This UK Telegraph story below is a bit florid in its reporting based on selective quotations from an otherwise phlegmatic column by the Maverecon, Willem Buiter in the Financial Times titled Can the US Economy Afford a Keynesian Stimulus?
Its an interesting essay, and it is hard to argue with his thesis, since it has been the recurrent theme of this blogwriter since 2000. He is directionally correct.
But M. Buiter seems to miss the key placement of pieces in this stage of the game, seeing only one aspect of the play. He sees the weakness of the US, and the corruption and mismanagement of the US financial system, which, somewhat ironically, describes that of Europe as well (and Russia and China). The European banking system has been a house of cards for some time.
He believes that the rest of the world will shun US financial investments based on the broken myth of US financial efficiency. It was an illusion, and it has been dispelled. And we do not think that it was ever really the linchpin of the dollar hegemony.
Many private parties have already fled US financial investments, and in turn a great deal of money has come back to the US from the developing nations. So here we are.
The question is not whether the US can afford a Keynesian stimulus package.
The real question can the rest of the world afford a US Keynesian stimulus package? And if not, what will the world do about replacing the US dollar as the world's reserve currency and the basis for most international trade?
More specifically, how will China, Japan and Saudi Arabia migrate to an industrial policy that is independent of the need to export goods to the United States while maintaining low wages and domestic consumption, and relatively low defense spending?
China, not depending on the US military as a shield, will likely make the first moves, as they are reported to be making tentative steps in this direction, as in this overstated report from AsiaNews.it Chinese Yuan Set to Replace US Dollar. The odds are high that China will play into a US geopolieconomic strategy by attempting to do the obvious, in an obvious way.
This is not to say that there will be no change, ever. There will, since the dollar has not always been the faux gold standard, and will not always be.
But there is a decided lack of original thinking on the matter, and a definite lack of will to do much about it, in the rest of the world.
So until then, it is status quo, and the US can afford anything it wishes. Because it can, and it will.
That is the current position of the pieces on the board.
UK Telegraph
Willem Buiter warns of massive dollar collapse
By Edmund Conway, Economics Editor
05 Jan 2009
Americans must prepare themselves for a massive collapse in the dollar as investors around the world dump their US assets, a former Bank of England policymaker has warned.
The long-held assumption that US assets - particularly government bonds - are a safe haven will soon be overturned as investors lose their patience with the world's biggest economy, according to Willem Buiter.
Professor Buiter, a former Monetary Policy Committee member who is now at the London School of Economics, said this increasing disenchantment would result in an exodus of foreign cash from the US.
The warning comes despite the dollar having strengthened significantly against other major currencies, including sterling and the euro, after hitting historic lows last year. It will reignite fears about the currency's prospects, as well as sparking fears about the sustainability of President-Elect Barack Obama's mooted plans for a Keynesian-style increase in public spending to pull the US out of recession.
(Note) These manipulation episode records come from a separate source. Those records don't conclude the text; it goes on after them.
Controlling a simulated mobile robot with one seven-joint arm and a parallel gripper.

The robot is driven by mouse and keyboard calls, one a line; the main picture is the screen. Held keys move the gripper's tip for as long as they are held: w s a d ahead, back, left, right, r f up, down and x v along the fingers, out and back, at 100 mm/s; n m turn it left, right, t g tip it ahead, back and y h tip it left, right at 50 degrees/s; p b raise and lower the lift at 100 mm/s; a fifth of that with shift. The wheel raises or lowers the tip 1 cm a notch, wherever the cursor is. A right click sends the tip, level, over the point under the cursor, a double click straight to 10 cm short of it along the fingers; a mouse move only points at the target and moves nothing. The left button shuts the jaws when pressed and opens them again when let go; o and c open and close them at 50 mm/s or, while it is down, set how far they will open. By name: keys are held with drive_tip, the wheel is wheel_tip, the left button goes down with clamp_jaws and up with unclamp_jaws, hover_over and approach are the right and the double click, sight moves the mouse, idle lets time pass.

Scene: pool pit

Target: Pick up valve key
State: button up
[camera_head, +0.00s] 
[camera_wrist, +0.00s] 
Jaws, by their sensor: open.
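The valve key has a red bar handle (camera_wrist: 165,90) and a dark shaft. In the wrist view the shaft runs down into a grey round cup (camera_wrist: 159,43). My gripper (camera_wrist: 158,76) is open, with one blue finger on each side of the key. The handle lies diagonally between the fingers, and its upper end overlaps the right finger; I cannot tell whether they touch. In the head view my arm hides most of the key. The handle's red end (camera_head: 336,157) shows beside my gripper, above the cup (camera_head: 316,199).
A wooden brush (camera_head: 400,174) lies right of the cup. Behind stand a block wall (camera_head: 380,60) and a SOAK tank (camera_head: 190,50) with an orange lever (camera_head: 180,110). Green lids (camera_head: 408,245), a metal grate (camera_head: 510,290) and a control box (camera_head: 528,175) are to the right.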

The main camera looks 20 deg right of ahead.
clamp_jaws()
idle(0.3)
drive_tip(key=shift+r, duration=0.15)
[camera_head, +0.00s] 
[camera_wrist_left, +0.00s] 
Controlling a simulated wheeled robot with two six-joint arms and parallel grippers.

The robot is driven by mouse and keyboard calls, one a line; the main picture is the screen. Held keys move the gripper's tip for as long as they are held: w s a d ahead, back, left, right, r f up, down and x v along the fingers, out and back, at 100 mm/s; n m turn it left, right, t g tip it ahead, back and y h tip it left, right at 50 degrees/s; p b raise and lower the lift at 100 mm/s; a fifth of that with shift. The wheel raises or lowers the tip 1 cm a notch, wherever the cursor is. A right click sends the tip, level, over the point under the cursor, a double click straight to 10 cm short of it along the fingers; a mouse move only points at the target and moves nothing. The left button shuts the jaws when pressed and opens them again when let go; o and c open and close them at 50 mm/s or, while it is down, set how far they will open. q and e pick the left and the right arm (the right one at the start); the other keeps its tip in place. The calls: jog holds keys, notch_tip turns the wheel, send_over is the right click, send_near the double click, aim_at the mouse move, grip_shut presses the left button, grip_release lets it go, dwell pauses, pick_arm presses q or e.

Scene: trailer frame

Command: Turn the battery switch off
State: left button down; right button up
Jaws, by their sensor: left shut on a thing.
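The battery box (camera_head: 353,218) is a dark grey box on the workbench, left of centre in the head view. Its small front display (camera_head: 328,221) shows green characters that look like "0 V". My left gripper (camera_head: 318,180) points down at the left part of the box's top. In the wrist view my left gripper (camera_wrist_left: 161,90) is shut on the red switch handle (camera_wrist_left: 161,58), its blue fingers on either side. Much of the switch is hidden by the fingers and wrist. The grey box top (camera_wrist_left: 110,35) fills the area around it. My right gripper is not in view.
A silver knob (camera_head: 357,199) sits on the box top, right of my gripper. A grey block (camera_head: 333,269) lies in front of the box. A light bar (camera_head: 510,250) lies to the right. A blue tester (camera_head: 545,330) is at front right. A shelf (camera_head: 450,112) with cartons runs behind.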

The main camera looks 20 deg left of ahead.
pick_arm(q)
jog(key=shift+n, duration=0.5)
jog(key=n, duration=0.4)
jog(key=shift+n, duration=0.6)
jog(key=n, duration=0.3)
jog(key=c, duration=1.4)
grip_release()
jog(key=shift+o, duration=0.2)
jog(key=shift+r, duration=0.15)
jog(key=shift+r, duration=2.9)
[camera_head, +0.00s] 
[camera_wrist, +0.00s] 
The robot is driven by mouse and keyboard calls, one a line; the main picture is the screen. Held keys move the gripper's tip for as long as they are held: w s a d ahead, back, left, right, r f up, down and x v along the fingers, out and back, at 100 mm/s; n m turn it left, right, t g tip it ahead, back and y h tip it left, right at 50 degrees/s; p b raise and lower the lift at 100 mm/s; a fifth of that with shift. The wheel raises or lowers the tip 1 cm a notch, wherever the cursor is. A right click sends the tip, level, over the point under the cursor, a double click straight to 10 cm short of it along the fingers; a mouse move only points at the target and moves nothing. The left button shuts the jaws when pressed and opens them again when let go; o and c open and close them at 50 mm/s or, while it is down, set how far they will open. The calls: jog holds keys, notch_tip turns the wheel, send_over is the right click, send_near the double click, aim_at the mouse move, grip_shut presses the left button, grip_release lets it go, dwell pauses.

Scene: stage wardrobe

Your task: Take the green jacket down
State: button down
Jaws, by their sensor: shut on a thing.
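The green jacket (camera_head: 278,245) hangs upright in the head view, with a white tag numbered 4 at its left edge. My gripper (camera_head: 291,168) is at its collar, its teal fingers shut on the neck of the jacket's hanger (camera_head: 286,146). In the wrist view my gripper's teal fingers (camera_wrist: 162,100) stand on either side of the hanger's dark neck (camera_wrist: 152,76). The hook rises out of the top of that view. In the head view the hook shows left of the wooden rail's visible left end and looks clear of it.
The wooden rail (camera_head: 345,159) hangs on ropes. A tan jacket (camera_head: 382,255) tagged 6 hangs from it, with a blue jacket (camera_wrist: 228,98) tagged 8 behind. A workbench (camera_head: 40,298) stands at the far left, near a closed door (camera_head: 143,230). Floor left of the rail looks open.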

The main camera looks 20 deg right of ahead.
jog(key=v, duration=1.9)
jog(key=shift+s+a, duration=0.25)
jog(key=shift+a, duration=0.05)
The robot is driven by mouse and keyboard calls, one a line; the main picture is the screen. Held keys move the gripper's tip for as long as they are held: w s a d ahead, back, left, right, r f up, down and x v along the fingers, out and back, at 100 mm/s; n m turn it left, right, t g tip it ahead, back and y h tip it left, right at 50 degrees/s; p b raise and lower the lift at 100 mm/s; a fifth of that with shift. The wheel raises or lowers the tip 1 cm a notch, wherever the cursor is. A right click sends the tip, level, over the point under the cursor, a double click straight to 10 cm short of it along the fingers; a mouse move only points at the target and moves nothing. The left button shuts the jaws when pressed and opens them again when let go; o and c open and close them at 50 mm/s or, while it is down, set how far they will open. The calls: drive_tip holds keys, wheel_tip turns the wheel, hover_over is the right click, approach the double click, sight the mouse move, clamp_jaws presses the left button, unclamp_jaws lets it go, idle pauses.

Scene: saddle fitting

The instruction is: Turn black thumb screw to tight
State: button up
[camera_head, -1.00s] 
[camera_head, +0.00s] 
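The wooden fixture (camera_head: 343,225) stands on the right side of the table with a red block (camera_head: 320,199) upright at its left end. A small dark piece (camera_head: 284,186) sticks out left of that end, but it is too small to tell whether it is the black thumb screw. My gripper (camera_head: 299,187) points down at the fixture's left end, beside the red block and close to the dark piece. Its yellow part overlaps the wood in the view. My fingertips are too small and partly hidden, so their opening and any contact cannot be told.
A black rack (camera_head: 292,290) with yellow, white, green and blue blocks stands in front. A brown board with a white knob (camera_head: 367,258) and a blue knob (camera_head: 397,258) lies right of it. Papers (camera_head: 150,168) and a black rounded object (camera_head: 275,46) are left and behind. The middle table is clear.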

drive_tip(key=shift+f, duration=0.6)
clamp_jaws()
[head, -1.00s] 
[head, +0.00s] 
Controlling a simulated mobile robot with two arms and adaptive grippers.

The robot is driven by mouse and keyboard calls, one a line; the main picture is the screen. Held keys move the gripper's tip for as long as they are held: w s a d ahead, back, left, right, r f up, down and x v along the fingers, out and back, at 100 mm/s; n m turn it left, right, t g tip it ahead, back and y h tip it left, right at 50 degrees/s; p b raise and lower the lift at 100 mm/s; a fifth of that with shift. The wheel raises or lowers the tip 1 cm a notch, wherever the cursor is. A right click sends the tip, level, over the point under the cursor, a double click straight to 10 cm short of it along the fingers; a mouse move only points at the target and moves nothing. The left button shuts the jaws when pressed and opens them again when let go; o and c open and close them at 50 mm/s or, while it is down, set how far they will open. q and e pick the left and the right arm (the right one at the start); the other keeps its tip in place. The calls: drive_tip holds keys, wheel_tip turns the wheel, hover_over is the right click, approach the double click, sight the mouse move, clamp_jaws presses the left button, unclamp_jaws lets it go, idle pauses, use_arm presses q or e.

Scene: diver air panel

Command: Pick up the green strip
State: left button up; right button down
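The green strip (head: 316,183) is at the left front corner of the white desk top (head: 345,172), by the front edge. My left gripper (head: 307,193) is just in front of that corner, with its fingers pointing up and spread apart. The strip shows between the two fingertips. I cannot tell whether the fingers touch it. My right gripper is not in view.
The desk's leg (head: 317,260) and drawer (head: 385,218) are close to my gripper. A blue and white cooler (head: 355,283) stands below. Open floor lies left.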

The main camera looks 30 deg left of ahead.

Writing on his blog, Prof Buiter said: "There will, before long (my best guess is between two and five years from now) be a global dumping of US dollar assets, including US government assets. Old habits die hard. The US dollar and US Treasury bills and bonds are still viewed as a safe haven by many. But learning takes place."
He said that the dollar had been kept elevated in recent years by what some called "dark matter" or "American alpha" - an assumption that the US could earn more on its overseas investments than foreign investors could make on their American assets. However, this notion had been gradually dismantled in recent years, before being dealt a fatal blow by the current financial crisis, he said.
"The past eight years of imperial overstretch, hubris and domestic and international abuse of power on the part of the Bush administration has left the US materially weakened financially, economically, politically and morally," he said. "Even the most hard-nosed, Guantanamo Bay-indifferent potential foreign investor in the US must recognise that its financial system has collapsed."
He said investors would, rightly, suspect that the US would have to generate major inflation to whittle away its debt and this dollar collapse means that the US has less leeway for major spending plans than politicians realise.